[edit]
Simple and Efficient Vision Backbone Adapter for Image Semantic Segmentation
Proceedings of the 15th Asian Conference on Machine Learning, PMLR 222:1071-1086, 2024.
Abstract
Utilizing a pretrained vision backbone to finetune a model for semantic segmentation is common practice in computer vision. However, there are few works intending to enlarge the semantic context learning capacity by incorporating a segmentation adapter into the backbone. Thus, in this paper, we present a simple but efficient segmentation adapter, termed as SegAdapter, which can be plugged into the pretrained vision backbone to improve the performance of existing models for image semantic segmentation. We summarize SegAdapter with three attractive advantages: 1) SegAdapter is a plug-and-play module demonstrating strong adaptability in CNN and Transformer based models such as ConvNext and Segformer, 2) SegAdapter applies a light-weight High-order Spatial Attention (HSA) to make use of intermediate features from the pretrained backbone which extends the model depth and produces auxiliary segmentation maps for model enhancement, 3) SegAdapter builds a powerful vision backbone by incorporating the semantic context into each stage which takes on some of the functions of the segmentation head.
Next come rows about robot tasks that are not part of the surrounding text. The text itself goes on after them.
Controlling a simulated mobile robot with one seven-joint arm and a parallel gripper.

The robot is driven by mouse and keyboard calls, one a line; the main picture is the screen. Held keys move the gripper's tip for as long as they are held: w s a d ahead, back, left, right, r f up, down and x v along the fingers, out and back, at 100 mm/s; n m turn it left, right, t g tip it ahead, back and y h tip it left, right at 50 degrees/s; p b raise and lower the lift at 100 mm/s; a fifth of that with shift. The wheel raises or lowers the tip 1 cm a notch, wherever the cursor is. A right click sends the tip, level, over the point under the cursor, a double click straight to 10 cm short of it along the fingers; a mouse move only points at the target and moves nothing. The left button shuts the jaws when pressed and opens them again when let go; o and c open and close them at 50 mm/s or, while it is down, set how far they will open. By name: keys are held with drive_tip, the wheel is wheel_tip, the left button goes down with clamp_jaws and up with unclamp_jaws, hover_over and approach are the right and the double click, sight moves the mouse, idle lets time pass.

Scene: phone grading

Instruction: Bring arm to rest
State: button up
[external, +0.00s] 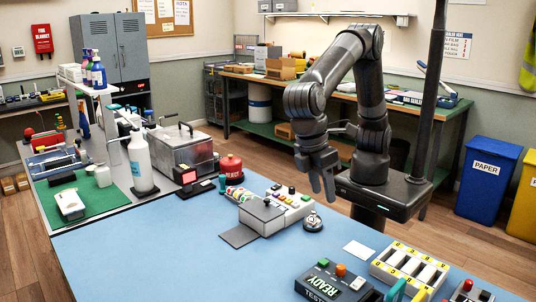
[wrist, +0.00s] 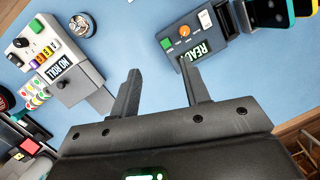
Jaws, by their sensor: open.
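My arm is bent, with the elbow raised high and the forearm coming down toward the table. The gripper touches nothing that I can see.
A grey device (external: 266,215) with a "NO ROLL" display (wrist: 60,68) stands nearby. A tester reading "READY" (external: 325,285) and a tray with white slots (external: 410,266) are at the right front. A small round dial (external: 313,222) lies between. Blue surface shows between the devices.

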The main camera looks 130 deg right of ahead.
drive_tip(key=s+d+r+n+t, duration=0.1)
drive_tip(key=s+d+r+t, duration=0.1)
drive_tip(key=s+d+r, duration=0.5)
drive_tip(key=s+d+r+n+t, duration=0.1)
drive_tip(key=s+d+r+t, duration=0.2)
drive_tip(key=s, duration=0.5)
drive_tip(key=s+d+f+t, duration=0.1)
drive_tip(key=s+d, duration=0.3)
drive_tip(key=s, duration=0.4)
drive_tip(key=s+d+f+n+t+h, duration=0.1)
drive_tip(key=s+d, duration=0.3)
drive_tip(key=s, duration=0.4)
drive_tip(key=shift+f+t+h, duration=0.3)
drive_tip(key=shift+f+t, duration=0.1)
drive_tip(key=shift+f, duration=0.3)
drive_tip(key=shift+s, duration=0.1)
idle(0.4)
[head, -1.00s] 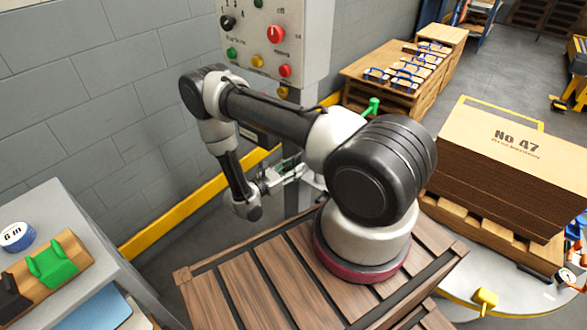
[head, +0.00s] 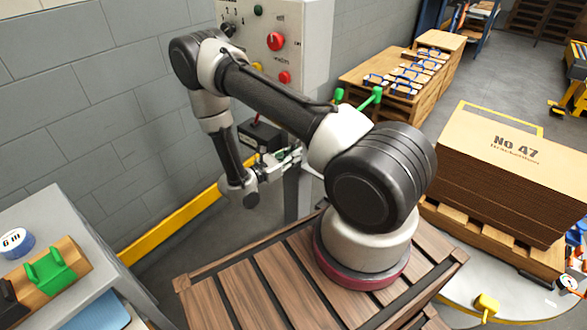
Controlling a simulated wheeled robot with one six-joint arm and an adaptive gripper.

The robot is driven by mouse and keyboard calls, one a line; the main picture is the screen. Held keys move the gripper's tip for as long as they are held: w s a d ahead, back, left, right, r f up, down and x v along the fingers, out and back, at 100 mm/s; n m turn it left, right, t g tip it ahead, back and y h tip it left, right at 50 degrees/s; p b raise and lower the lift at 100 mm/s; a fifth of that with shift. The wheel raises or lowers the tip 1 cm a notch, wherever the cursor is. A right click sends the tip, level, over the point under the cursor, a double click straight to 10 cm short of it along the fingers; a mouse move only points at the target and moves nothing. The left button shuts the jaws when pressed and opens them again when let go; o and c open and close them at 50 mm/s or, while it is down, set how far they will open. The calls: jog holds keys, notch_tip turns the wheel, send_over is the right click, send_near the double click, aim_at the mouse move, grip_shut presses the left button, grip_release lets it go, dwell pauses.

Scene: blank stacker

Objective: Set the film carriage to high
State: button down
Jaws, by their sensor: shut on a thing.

So, SegAdapter augmented model can be used in simple designed decode head to avoid heavy computational cost. By plugging multiple SegAdapter layers into different vision backbones, we construct a series of SegAdapter-based segmentation models. We show through the extensive experiments that SegAdapter can be used with mainstream backbones like CNN and Transformer to improve mIoU performance in a large margin while introducing minimal additional parameters and FLOPs.